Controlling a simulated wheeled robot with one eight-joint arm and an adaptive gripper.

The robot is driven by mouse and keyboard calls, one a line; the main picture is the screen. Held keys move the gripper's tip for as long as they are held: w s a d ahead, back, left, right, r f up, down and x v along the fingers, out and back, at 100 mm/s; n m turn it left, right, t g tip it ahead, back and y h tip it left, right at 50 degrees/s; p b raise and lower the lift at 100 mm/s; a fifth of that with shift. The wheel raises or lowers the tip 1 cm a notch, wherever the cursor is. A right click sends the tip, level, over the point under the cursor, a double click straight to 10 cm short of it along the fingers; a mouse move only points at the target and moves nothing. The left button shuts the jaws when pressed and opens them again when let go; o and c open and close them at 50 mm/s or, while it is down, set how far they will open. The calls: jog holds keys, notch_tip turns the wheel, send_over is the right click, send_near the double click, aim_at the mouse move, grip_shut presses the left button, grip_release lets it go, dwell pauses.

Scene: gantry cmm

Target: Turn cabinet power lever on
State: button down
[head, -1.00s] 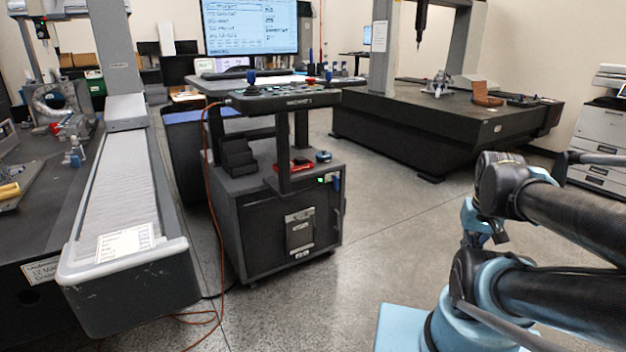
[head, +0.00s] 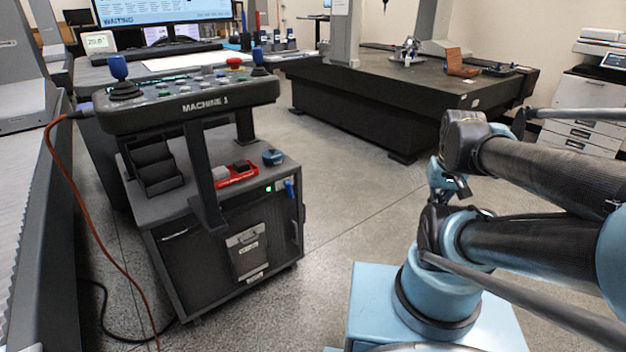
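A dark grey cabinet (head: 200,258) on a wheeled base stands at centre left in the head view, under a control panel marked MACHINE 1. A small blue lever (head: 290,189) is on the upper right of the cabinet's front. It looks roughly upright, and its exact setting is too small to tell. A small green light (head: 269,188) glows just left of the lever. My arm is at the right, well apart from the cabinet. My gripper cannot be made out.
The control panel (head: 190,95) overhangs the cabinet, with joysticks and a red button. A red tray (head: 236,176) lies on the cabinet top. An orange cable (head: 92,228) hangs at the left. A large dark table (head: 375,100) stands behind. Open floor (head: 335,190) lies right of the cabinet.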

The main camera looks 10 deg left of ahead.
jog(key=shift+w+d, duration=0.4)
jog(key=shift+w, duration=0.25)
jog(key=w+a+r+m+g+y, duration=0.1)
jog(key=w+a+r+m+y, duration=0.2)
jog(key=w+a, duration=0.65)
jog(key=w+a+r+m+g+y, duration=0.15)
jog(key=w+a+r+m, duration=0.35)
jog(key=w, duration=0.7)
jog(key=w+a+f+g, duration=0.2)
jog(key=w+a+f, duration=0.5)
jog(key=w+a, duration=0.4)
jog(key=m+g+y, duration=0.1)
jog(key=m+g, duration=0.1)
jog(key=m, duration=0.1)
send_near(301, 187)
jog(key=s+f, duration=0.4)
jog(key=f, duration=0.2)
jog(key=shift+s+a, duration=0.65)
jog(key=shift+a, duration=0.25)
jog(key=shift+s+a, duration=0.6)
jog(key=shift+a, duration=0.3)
---
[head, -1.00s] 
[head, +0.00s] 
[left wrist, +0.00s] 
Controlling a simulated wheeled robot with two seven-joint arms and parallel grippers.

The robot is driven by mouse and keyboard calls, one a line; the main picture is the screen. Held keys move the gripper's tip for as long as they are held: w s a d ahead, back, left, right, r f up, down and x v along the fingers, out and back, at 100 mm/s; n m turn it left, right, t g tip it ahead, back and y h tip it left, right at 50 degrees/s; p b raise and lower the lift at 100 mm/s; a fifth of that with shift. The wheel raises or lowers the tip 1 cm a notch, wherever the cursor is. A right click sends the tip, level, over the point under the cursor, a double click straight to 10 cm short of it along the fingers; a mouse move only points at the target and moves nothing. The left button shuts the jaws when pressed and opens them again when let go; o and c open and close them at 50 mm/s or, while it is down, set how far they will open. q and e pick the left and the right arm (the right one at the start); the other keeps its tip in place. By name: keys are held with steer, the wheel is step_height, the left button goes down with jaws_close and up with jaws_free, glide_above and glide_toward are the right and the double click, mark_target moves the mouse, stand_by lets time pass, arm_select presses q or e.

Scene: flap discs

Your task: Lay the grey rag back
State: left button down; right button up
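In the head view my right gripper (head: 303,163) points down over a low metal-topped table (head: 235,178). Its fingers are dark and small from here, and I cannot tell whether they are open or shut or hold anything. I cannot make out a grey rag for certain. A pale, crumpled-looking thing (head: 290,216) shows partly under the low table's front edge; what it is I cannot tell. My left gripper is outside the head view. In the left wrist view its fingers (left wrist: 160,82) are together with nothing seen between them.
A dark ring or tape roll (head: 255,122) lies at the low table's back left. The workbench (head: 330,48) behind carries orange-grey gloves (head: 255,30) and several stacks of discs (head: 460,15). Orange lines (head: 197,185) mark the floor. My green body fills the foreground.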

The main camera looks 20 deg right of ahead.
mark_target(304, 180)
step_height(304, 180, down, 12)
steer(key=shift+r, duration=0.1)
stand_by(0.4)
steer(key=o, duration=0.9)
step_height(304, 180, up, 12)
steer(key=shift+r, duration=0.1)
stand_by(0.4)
* * *
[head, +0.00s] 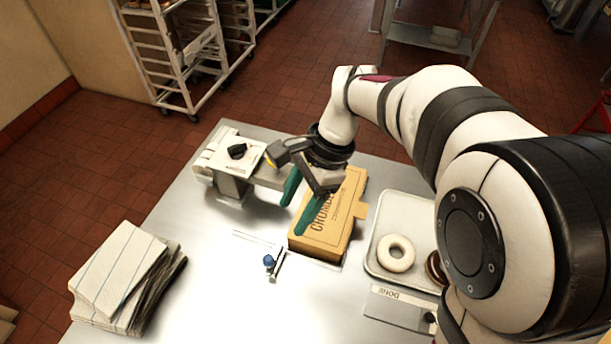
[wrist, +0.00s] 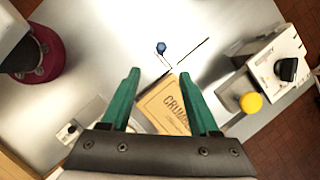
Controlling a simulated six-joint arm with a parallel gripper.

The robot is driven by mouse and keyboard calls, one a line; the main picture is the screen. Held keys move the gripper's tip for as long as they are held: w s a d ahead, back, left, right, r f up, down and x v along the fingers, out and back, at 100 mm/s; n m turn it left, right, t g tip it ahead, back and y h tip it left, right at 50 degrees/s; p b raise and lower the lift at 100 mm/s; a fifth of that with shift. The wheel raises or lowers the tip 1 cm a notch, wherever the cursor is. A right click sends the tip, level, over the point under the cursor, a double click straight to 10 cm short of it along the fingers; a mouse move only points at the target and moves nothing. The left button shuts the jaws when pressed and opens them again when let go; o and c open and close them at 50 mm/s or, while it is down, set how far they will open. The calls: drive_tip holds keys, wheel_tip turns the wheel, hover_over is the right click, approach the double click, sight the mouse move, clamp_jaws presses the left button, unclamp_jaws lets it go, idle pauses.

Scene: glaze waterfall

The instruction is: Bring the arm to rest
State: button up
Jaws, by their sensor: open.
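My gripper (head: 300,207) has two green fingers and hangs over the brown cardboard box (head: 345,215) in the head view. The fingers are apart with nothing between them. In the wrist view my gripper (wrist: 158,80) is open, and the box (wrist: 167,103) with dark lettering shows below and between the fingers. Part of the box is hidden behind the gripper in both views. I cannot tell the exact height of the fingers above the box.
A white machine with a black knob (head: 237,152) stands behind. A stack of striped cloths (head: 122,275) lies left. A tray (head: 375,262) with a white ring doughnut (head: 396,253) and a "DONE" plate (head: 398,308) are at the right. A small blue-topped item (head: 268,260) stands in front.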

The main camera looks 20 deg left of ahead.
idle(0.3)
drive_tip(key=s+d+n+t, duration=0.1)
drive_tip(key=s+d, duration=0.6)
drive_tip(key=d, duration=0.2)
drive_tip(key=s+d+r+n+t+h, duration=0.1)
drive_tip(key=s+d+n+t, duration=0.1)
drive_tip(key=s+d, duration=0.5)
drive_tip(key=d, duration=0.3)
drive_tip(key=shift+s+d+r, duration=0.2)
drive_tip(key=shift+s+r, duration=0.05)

Stated problem: Count how many lines above carry the word "simulated". Only the number is required.

The reply: 3